I'd be in such a hurry to get into bed nice and quiet and imagine things.
nice and quietまでは孤児院の人の言葉でimagine thingsはアンの付け足しだろう。
God is a spirit, infinite, eternal and unchangeable...responded Anne...
教理問答書(catechism, キリスト教の教義と聖書の言葉の解釈に関するFAQのようなもの) からの引用。いくつかの種類があるが、言っていることはだいたい同じ。 アンのセリフと同じものはWestminster Catechismのショートバージョン(全107問) [First Presbyterian Church] にあった。respondは牧師に応唱するの意味があり、ここではWho is God?に対する応唱である。
Westminster Catechismにはないが、例えばBaltimore Catechism [Baltimore Catechism Online] では、 マリラの質問Who is God?に対して、 God is the Creator of heaven and earth, and of all things. (神は天国と地上とすべてのものの創造者) となる。What is God?に対して God is a spirit infinitely perfect. (神は無限で完全な精霊) となる。つまりアンは厳密にはcatechismのテストに落第ということ。 聞いたマリラも分かっていないので落第。
Heidelberg Catechism [Three Forms of Unity] では、 Why is prayer necessary for christians?に対して、
Because it is the chief part of thankfulness which God requires of us:
and also, because God will give his grace and Holy Spirit to those only, who
with sincere desires continually ask them of him, and are thankful for them.
「神に感謝するため祈れ、誠実に継続して祈らないと神の恩恵を受けられないぞ」 と続く。マリラのセリフGod always wants little girls to say their prayers.は、 こういう意味かもしれない。
[Annotated AGG,p.98] ではPresbyterian Shorter Catechismからの引用で、 the Westminster Assembly of Divines(ウェストミンスター神聖議会?) によって書かれたとある。
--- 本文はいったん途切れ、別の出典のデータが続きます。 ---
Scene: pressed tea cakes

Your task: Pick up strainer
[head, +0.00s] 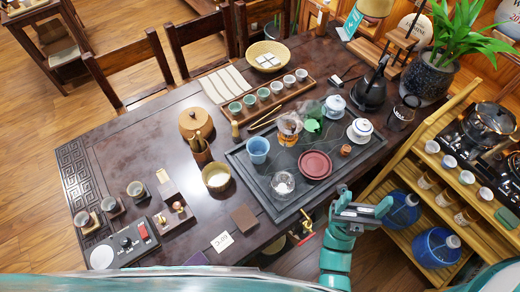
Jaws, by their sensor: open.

上記のWestminster Catechismと同じものだろうか?
Marilla decided that Anne's religious training must be begun at once.
8章のAnne's Bringing-up is Begunは、これを受けている。
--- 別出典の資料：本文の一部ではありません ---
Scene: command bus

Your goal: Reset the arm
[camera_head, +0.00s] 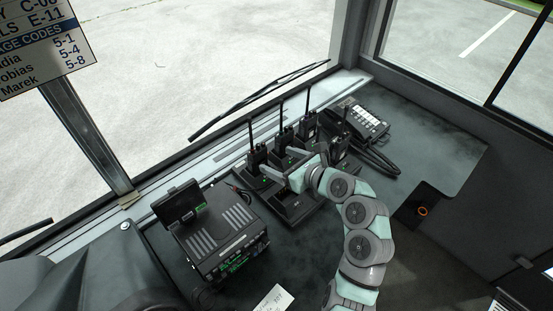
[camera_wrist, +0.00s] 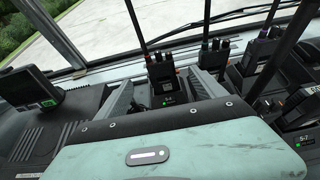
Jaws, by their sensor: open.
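My gripper (camera_head: 276,160) is open over the left part of the radio charger base (camera_head: 300,212), its fingers pointing toward the windscreen. In the wrist view the fingers stand spread apart, and a black handheld radio (camera_wrist: 163,80) with a green light shows between and beyond them. Nothing is seen held. This looks like the leftmost upright radio (camera_head: 257,157) in the head view, just beyond the fingertips. Whether a finger touches it I cannot tell. The wrist housing hides the lower wrist view.
More upright radios (camera_head: 308,128) with tall antennas stand to the right, beside a desk phone (camera_head: 362,121). A black box unit (camera_head: 222,235) with a small screen (camera_head: 180,203) is at the left. A dark panel with an orange-ringed button (camera_head: 422,211) lies at the right. The grey desk there is clear.
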You must say your prayers while you are under my roof
マリラは祈りの根拠を初めは神に求め、対してアンは現実的に無理だったと主張した。 結局マリラは神の根拠で論陣を張れずに、自分の家だからと力で抑えこむ現実策をとった。 この2点でアンの勝ち。この後でアンの機嫌が良いのはそのためか? 語りには、子供(アン)の立場から見た大人や世界に対するいらだちや不合理性が何度も表現されている。
I'd do anything to oblige you.
神のためでなくマリラを喜ばすためだったら。 この時点では、アンにとってマリラもトマス夫人やハモンド夫人と同列だったのではないか? アンが心引かれたのはアヴォンリーでありグリーン・ゲイブルズであり、 ついでにマシューという仲良くやっていけそうな大人がいるこの場所であるから、 マリラ一人が相手なら問題ない、そんなに悪い人じゃないみたいだし、というところだろう。
Why must people kneel down to pray?
臣下が主君に対するように膝まずいて両手を合わせて祈るようになったのは12世紀以降のことで、 初期のキリスト教徒は腕を天にかざして祈った [基教文化事典,p.20] 。こういう祈りの姿勢はオランス(orans)というらしく、 絵を見ると立って掌を上に向けて上げるが軽くひじが曲がる程度 [西洋シンボル事典,p.52] 。肩をすくめているいるようにも見える。 アンの言う森の中の祈りは、原始キリスト教的あるいは異教徒的である。
I'd go out into a great big field all alone or into the deep, deep, woods, ...
[日記(E)1,p.162, July 26, 1896] と比較。
But I would like to go away on Sunday morning to the heart of some great solemn wood and sit down among the ferns with only the companionship of the trees and wood-winds ...
Now I lay me down to sleep...
子供向けのお祈りとしては今でもポピュラーらしい。 マザーグースにも含まれている [松本訳,p.483] [まぁざぐぅす][Dic. Nursery Rhymes] によると、New-England Primer(T. Fleet, Boston, 1737) に入っているのが一番古いようである。 [Dic. Nursery Rhymes] では次の形で記述されている。
Now I lay me down to sleep,
I pray the Lord my soul to keep;
And if I die before I wake,
I pray the Lord my soul to take.
sleep-keep,wake-takeと韻を踏んでいる。 WWWで検索すると、これの替え歌や変形がたくさんみつかる。 そのなかでパロディーではなく、 子供の頃こう教わったと書いてあったのが次の形である。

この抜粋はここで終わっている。